Bir makine düşünürse ?


İngiliz sibernet uzmanı Kevin Warwick bir defasında şöyle bir soru sormuştu: “Bir makine sizin kavrayamayacağınız boyutlar dahilinde düşünebiliyorken onun nasıl düşündüğüne dair nasıl bir muhakeme yapabilir ve bununla ilgili nasıl bir pazarlık yapabilirsiniz ki ?” Barrat’ın karanlık argümanında bir delik varsai bu onun; “bir robot satranç oynayabilecek kadar zekiyse zamanı geldiğinde bir uzay gemisi de inşa etmek isteyecektir.” şeklindeki üstünkörü varsayımında aramak gerekiyor, üstelik kendini koruma ve kaynak kazanımına dair bu eğilimler yeterince karmaşık ve amaç odaklı her sisteme içkin şeylerdir.

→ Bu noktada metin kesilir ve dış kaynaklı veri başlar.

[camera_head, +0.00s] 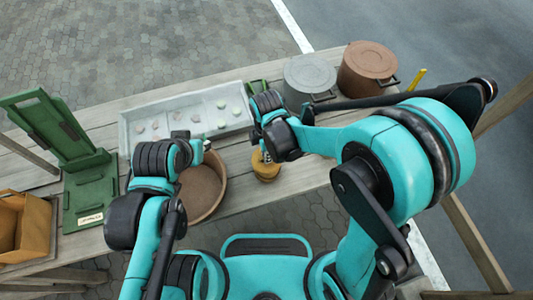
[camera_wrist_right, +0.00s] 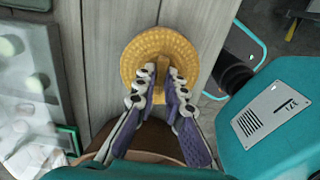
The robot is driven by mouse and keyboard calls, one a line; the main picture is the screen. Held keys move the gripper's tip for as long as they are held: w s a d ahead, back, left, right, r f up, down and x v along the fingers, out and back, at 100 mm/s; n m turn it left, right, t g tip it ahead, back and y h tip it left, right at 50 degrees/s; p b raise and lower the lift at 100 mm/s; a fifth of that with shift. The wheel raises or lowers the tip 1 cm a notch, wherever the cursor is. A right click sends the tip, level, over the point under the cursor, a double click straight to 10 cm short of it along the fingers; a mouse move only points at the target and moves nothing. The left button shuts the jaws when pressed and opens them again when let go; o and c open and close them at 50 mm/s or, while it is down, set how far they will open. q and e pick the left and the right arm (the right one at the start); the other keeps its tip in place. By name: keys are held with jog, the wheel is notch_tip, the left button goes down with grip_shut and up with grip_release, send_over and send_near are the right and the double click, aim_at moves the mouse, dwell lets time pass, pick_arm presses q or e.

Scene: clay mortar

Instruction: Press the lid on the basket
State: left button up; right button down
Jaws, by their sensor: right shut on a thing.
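A round woven yellow lid (camera_wrist_right: 143,55) fills the middle of the right wrist view, with a small raised handle at its centre. My right gripper (camera_wrist_right: 158,78) is shut on that handle from above. In the head view the small yellow basket (camera_head: 266,173) stands on the table below my right gripper (camera_head: 264,152). The lid lies over its top there; whether it sits fully down cannot be told. The lid hides the basket in the right wrist view. My left gripper (camera_head: 203,146) is over the brown bowl's far edge, its fingers mostly hidden by the arm.
The brown bowl (camera_head: 216,172) stands left of the basket. Behind is a pale tray (camera_head: 186,107) with several small pieces. A grey pot (camera_head: 310,75) and a brown pot (camera_head: 369,64) stand back right. A green stand (camera_head: 91,190) and a yellow bin (camera_head: 36,230) are at left.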

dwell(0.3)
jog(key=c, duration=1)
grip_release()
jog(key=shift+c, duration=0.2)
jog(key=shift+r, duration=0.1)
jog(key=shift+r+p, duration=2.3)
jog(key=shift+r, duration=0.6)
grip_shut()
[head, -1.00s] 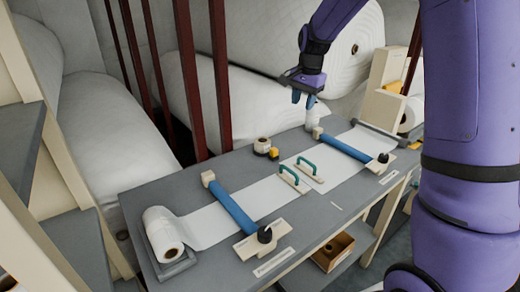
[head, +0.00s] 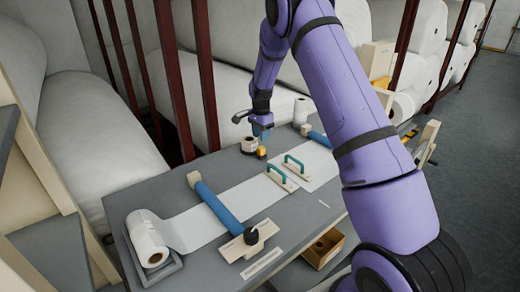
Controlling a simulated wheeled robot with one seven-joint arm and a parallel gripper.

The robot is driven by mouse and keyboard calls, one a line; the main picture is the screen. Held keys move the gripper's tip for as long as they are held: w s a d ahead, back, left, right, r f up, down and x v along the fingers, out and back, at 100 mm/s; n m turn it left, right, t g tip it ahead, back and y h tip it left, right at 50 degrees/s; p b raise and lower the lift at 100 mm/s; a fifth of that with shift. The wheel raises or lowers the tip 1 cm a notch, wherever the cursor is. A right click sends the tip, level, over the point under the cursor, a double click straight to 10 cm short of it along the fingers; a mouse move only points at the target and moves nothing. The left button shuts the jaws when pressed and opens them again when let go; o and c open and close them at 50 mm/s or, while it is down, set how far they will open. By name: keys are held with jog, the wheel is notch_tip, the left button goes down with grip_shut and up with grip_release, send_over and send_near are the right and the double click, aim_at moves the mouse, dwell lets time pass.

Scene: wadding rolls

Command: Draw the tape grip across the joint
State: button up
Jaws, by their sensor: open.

Şimdilik İ.B.M’in Deep Blue’su gibi, satranç oynayabilecek kadar iyi olan makineler, kendilerine kaynak edinmeye dair en ufak bir ilgi göstermiş değil. Fakat rahat bir nefes almadan ve endişelenecek bir şey olmadığına karar vermeden önce, giderek daha akıllı oldukları sürece makinelerin amaçlarının değişebileceğinin farkında olmak önemli.


Bilgisayarlar “teknolojik tekillik” ya da “zeka patlayışı” olarak adlandırılan sonuçlara doğru götürebilecek, etkin olarak kendilerini yeniden programlayabilme ve kendilerini başarılı bir biçime geliştirebilme özelliklerine sahip olduklarında makinelerin insanları kaynaklar ve kendini koruma hakkı için verilen bir savaşta altetme olasılığı ve riski görmezden gelinemez.


Yapay zekaların ortaya çıkmasıyla birlikte dünyamızda ne gibi değişiklikler olur henüz onu tahmin etmek güç, ancak her zaman akılda tutulması gereken soru “O zaman ne yapacağız ?” olmalıdır.